Most other query planner-related knobs are likely already close to optimal, but there is one other knob that you should reconfigure: effective_cache_size
. effective_cache_size
tells Postgres how large the RAM cache (including the buffer pool and page cache) will likely be, and therefore how likely any given piece of data will be available in that cache. By default, Postgres sets this at 4GB, but the actual cache size should be much larger depending on what you set shared_buffers
to and how much RAM your computer has in total.

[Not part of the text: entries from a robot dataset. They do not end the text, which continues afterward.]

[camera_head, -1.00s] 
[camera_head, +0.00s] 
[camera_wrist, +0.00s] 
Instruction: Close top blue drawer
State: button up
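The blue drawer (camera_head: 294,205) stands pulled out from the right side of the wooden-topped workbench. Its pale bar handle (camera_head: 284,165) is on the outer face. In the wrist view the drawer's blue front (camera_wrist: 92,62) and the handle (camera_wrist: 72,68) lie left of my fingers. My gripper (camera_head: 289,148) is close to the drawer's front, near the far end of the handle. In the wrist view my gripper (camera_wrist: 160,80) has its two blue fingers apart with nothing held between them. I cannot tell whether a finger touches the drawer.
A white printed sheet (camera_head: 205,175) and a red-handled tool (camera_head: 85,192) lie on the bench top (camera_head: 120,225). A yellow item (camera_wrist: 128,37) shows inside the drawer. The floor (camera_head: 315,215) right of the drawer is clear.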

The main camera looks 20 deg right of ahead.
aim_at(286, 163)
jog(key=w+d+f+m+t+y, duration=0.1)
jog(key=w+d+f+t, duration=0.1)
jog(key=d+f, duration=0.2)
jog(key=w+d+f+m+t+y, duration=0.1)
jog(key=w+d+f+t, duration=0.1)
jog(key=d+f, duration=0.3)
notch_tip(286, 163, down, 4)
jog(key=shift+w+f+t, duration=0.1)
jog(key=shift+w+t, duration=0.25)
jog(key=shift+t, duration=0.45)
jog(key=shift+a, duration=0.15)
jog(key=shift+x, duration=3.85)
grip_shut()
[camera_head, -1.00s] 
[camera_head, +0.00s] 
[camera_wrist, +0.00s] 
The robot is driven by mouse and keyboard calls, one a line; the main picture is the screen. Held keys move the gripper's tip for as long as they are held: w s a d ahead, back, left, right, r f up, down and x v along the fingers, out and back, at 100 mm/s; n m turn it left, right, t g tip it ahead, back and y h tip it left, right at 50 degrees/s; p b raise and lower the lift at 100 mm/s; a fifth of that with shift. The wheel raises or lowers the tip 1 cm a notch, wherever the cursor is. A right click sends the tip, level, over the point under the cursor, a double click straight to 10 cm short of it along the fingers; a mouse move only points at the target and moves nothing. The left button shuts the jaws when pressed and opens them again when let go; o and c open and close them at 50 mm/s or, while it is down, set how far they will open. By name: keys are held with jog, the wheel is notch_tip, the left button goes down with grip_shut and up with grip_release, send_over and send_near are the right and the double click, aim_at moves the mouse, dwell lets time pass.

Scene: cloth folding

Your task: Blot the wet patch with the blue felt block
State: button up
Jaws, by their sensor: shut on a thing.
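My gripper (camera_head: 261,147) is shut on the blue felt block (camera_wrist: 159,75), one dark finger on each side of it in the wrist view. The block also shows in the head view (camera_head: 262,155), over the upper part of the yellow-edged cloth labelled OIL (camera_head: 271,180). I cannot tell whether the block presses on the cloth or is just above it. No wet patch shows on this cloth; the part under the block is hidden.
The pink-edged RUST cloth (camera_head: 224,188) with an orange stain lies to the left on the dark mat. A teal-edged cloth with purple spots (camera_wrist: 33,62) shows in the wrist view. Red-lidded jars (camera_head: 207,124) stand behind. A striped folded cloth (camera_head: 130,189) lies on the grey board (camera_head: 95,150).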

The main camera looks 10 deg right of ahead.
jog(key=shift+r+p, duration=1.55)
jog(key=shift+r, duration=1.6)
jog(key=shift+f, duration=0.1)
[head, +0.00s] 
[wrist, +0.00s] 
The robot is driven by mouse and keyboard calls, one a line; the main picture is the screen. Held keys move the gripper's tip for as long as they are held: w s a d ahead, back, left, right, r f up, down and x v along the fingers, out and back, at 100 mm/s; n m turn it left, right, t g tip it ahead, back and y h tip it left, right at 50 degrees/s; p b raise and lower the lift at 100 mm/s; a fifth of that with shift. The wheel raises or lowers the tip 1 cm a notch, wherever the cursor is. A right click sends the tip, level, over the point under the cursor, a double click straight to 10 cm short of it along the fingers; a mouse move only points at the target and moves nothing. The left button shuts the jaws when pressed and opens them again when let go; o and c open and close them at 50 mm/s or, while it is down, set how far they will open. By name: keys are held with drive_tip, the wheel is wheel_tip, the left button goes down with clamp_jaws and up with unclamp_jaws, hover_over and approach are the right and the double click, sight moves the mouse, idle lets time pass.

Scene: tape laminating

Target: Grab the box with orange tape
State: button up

A good starting point for effective_cache_size
is 60% of your computer’s RAM; some of the RAM will be used for processing queries rather than caching, and the OS page cache may store duplicates of some pages in the buffer pool, meaning the effective amount of pages cached is much less than 100% of the computer’s RAM. As with other options, you can change effective_cache_size
through postgres.conf
Final Thoughts
Postgres tuning is not easy. Unfortunately, there is no true replacement for a deep understanding of Postgres internals paired with time spent testing, but hopefully, this guide helped you introduce you to some of the relevant concepts, and, more importantly, I hope you were able to learn more about how Postgres works
Benchmark Details
All benchmarks were run using Benchbase on Postgres 19devel as of 7/14/2025 in a computer running Linux 6.15 with a 32 core Ryzen 7950x, 32 GB of DDR5 RAM, and a 2TB NVMe SSD. Unless otherwise mentioned, the default Postgres configuration was used, with the following exceptions:
io_method = io_uring
max_parallel_workers = 32
max_worker_processes = 32
shared_buffers = 10GB
Postgres was reset between each test, and a 90 second warmup preceded each benchmark to fill the cache. After the benchmark, TPS and cache statistics were collected.